After intriguing Tess’s very bored but very rich boss, Finn draws his ex-wife into one last hunt together: the booty being, irony of ironies, the wedding dowry lost at sea in 1715 by King Philip II of Spain. Taking a cue from “National Treasure,” the educated, undynamic duo cheerfully free-associate their way through history and maritime geography (which, though the movie doesn’t seriously make the claim, bears a kernel of truth, in a gold-rich Spanish shipwreck dating from the same year that was in fact found in the 1960s).

But lest that arouse your interest, how about those antic supporting players? Representing Slavic accents and frantic mugging is Finn’s sidekick Alfonz (Ewen Bremner), while thuggish villainy and disconcerting bursts of violence come courtesy of white-suited gangster Bigg Bunny (Kevin Hart) and his crew. Last, traversing the accents of many English-speaking territories is rival treasure hunter Mo Fitch (Ray Winstone? yep, Ray Winstone), who fades away until a finale demands another warm body.

Everyone gets a good line or two, and Mr. Sutherland’s faintly incredulous readings let slip some dry wit, but director Andy Tennant, who let Will Smith steer “Hitch” to millions, is mostly King Midas in reverse here. The sunglazed posters for “Fool’s Gold” point better to the cruise-line stopover attractions that receive real care. Azure shallows, snazzy water transport, a tiny church on a promontory, notable rock formations — sure, easy on the eyes, and in another time, say, the 1910s, maybe enough for a movie.

But you have to hand it, or something at any rate, to Mr.

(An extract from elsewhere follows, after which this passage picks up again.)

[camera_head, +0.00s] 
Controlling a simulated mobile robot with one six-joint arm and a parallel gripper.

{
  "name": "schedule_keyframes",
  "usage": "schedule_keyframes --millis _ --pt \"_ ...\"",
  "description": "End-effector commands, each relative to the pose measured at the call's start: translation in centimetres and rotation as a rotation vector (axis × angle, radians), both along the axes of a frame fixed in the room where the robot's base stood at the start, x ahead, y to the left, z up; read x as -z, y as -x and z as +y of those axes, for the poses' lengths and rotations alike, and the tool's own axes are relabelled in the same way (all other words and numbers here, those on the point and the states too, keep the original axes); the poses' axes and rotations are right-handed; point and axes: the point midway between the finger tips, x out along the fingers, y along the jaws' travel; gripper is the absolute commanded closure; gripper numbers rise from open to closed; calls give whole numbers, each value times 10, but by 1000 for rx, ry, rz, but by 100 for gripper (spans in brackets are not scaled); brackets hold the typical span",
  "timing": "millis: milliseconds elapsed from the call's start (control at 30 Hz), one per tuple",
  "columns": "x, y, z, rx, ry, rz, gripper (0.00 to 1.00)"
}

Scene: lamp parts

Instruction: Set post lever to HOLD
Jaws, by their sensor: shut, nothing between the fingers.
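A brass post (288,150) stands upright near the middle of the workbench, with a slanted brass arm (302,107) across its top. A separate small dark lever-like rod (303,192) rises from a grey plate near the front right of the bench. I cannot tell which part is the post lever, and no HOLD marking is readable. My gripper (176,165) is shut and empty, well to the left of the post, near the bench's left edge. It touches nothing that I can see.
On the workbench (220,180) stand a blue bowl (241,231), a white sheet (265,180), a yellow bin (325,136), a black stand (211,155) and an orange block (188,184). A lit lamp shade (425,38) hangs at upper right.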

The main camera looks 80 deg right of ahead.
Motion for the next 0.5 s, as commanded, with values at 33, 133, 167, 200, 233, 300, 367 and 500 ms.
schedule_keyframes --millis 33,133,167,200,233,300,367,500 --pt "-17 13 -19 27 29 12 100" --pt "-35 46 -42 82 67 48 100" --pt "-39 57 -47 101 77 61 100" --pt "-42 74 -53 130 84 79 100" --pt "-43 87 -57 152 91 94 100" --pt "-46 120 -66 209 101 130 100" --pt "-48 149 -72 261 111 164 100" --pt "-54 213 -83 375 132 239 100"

McConaughey, who pulls his buff, chest-waxed weight despite Ms. Hudson’s understandably dispirited performance.

The two don’t charm or mesh any better than they did in their previous teaming for “How to Lose a Guy in 10 Days,” but the endearing bongo-bopper has the earnest focus of a chatty drunken acquaintance at a party who inexplicably holds your attention until you snap to your senses, realize you are sufficiently less drunk, and leave.

We’ve stumbled into an especially soul-sucking February weekend that features not only a movie starring Paris Hilton (“The Hottie and the Nottie”) but, via Ms. Dziena’s Gemma, an heiress character combining the fashion-forward egocentric oblivion of Ms. Hilton with the gabby eternal pubescence of an Olsen twin. “Fool’s Gold” is not quite so contemptuous in pocketing your hard-earned wage, but there’s still the sense that, to paraphrase Pogo, we have met the fool and he is us.